Talia Moffitt waited for an hour to vote at the Cobb County Elections Main Office with her one-month-old daughter strapped to her chest.
For the 2012 election, she voted on Election Day, so she came out Monday to avoid the rush.
"We wanted to get out and beat the crowds," Moffitt said.
Kelvin Stoudemire, 52 of Powder Springs, said he waited 30 minutes to vote at the elections office.
Stoudemire, who has voted in Cobb for 15 years, said he wanted to "go ahead and get it done" because he's a truck driver and doesn't know when he'll be called out to spend days on the road.
Sarah Palmer came to the Cobb County Civic Center to vote for Donald Trump on Monday because she's going to be on a cruise heading to the Panama Canal on Election Day.
"I want somebody ... who will look out for our interests," said Palmer, 70, from East Cobb.
Palmer likes Trump's views on creating jobs, controlling borders and his Supreme Court picks. Plus, she likes that the real estate mogul wouldn't use the position to make more money.
"He doesn't need the job," she said.
Alan Sharples agrees. That's why he voted for Hillary Clinton at the civic center Monday.
"Her agenda fits my agenda," he said. "And the other guy is a clown."
Sharples, 62, said he felt like there were more people voting at that location than elections in the past.
"It's such an unusual election that people are driven to get to the polls considering who the candidates are," he said.
Steve Jackson, 43 of Smyrna, voted at the civic center about 10:30 a.m.
He's voted in Cobb the last 15 years and said he noticed more people voting this year.
The increase, he said, was partially due to the Opportunity School District initiative on the ballot.

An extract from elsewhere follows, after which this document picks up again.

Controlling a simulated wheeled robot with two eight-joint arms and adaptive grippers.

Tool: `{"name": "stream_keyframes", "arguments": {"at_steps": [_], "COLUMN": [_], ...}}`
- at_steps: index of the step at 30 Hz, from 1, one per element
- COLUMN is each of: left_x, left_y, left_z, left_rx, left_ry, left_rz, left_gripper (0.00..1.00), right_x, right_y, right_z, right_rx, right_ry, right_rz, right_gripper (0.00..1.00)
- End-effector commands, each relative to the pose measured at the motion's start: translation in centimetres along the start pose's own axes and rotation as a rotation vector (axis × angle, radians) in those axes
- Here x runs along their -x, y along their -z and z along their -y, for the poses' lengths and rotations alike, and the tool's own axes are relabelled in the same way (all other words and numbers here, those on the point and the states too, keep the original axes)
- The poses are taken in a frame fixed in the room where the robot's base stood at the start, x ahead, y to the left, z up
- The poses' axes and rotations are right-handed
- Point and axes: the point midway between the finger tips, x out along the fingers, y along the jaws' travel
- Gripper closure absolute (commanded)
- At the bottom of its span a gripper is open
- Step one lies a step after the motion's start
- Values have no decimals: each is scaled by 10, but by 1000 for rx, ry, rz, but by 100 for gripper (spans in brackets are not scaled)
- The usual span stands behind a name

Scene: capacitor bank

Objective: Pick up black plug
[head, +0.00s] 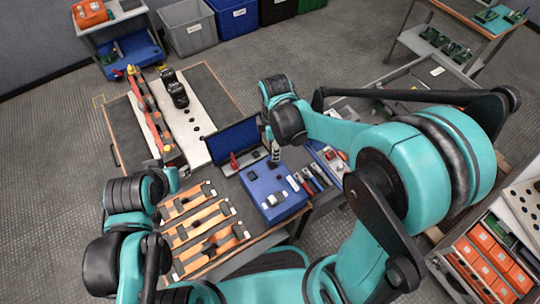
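A small black piece, which looks like the black plug (251,176), sits on top of a blue box (262,214) near the front of the workbench. A pale fitting (277,198) lies on the same box, to the right of and nearer than the black piece. My right gripper (273,161) points down just beyond the box, to the right of the black piece. It looks apart from the piece, and its fingers are too small to judge. My left gripper (173,185) is low at the bench's left side, beyond the orange bars, mostly hidden by its own arm.
Several orange bars (190,218) lie left of the blue box. A blue panel (233,140) stands behind it, with hand tools (312,178) to its right. A pale perforated plate (201,119) with black cylinders (178,94) lies farther back. Bins line the far wall.

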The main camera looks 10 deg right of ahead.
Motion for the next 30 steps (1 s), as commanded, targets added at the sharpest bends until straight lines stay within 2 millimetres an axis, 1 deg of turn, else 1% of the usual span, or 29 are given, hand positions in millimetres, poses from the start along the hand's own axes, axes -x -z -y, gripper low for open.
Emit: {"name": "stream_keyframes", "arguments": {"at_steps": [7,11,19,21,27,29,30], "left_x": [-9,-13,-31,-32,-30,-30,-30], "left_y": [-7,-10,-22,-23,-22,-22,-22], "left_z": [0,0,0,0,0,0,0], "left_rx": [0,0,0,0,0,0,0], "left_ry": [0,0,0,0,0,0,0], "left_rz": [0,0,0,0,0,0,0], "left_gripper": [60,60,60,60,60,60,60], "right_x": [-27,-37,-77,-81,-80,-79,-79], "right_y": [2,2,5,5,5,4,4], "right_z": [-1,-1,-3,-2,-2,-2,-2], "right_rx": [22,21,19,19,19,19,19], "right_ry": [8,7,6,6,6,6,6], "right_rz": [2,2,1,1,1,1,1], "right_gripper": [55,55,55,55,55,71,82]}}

Janine Eveler, Cobb's elections director, said there was a line at the civic center of almost 40 people about 7:30 a.m., a half and hour before the polls opened.
They were some of the 963 people who voted at Cobb's two locations within the first three hours of the polls opening, she said.
"This is the way it is on election years," she said in front of a dense line of voters at the elections at 11:15 a.m.
But there was another reason the elections office was so busy.
The deadline to turn in property tax bills was also Monday, because the normal Oct. 15 deadline landed on the weekend.
To prepare for large crowds, Eveler's staff parked off-site and were shuttled to the their offices. She hired part-time staff, and deputies flanked the lines and helped direct the crowd.
"We knew this was going to be the perfect storm," Eveler said.
She said she'll be happy when all 144 precincts open on Election Day.